LNG will provide Casino’s horsepower.
Yukon-focused Western Copper and Gold on Monday released a feasibility study on its Casino copper/gold/molybdenum deposit in Yukon, and Mineweb’s Kip Keen has a good writeup on the news, which moved the stock 10% higher on Monday.
In 2011, Western Copper spun out assets into 2 companies – Copper North (Carmacks, Redstone) and Northisle Copper and Gold (Island Copper) – and the stock promptly crashed from the $3 level to penny territory. Shares have risen from 68 cents at the end of November to the current $1.45, which values the company at about $136 million. If this is going to become a mine, that’s not much of a MC.
Western’s feasibility study shows an LNG-powered open-pit mine with reserves of 8.5 million ounces of gold and 4.5 billion pounds of copper. The mine would produce, annually, an estimated 399,000 ounces of gold, 245 million pounds of copper, 15 million pounds of moly and 1.8 million ounces of silver during the first four years of production, starting in 2017.
Casino is a massive porphyry deposit that is projected to have a negative cash cost to produce copper; ie. it has enough gold, silver and moly credits to fund the copper production.
The bottom line:
Internal rate of return (after-tax): 20.1%
Capex: $2.46 billion
Payback: 3 years
NPV (after-tax, 8% discount rate): $1.83 billion
The numbers have improved since a 2011 PFS due to factors such as a rising gold price and better gold recoveries, as well as switching from coal to LNG to power the mine, which is in a remote area, off the Yukon grid. The FS includes construction of a 132-km, all-weather access road to the mine.
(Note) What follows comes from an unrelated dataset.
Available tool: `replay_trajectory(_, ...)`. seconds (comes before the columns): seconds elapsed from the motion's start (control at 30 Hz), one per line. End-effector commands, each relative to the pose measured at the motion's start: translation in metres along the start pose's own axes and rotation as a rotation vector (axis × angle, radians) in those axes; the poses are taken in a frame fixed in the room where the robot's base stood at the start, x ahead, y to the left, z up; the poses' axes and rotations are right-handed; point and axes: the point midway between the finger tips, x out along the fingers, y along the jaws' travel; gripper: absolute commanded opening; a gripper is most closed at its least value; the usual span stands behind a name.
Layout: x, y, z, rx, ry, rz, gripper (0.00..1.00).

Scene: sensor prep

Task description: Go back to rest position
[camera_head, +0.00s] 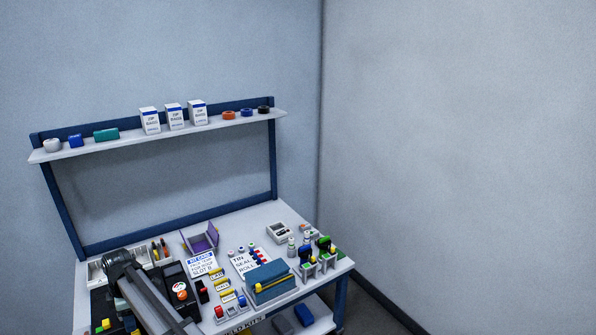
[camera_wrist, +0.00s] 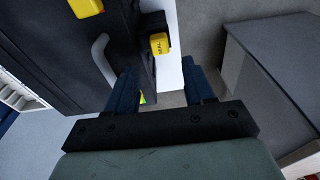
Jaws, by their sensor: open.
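My gripper (camera_wrist: 162,78) shows in the wrist view with its two dark blue fingers apart. No object is held between them. The left finger appears close to the side of a black machine with a grey handle (camera_wrist: 102,58); I cannot tell whether they touch. A yellow tag (camera_wrist: 160,44) on a black part of the machine lies just beyond the fingertips. In the head view my grey arm reaches over the left end of the workbench (camera_head: 222,222), and my gripper cannot be made out there.
Black equipment with an orange knob (camera_head: 182,295) stands beside my arm. A teal box (camera_head: 268,275), a purple holder (camera_head: 201,239) and a white label card (camera_head: 203,264) crowd the bench. A shelf (camera_head: 210,128) with boxes runs above. A grey surface (camera_wrist: 275,75) is at right in the wrist view.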

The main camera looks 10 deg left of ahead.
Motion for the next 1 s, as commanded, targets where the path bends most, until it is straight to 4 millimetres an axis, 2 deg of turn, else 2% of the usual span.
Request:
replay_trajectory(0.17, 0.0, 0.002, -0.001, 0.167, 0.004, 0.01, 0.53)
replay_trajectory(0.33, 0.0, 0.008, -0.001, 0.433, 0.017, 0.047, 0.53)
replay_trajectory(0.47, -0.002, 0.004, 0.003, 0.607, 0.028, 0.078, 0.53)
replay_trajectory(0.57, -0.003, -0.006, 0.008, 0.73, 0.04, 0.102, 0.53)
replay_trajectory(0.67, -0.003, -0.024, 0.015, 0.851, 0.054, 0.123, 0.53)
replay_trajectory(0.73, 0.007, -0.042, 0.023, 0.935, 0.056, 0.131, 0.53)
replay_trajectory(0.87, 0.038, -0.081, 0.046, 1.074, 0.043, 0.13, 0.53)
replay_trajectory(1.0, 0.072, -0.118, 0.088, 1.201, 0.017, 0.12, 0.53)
Mineweb’s Keen also did some good research in this earlier, Dec. 21 piece on the net smelter royalty that Western Copper & Gold effectively sold for $62 million to fund future permitting and planning costs. That’s a big bet on Casino’s future by a major, albeit mysterious, player in the royalty game.
Insiders have also been buying. Several company executives – including Dale Corman, chairman and CEO, and president Paul West-Sells – participated in an October private placement at 80 cents a share, according to CanadianInsider.com data.
Big capex, big mine. And big hurdles to clear, including a plan to use LNG-powered trucks to haul ore – trucks that are on the drawing board but don’t even exist yet. However, so far, investors seem to like what they see.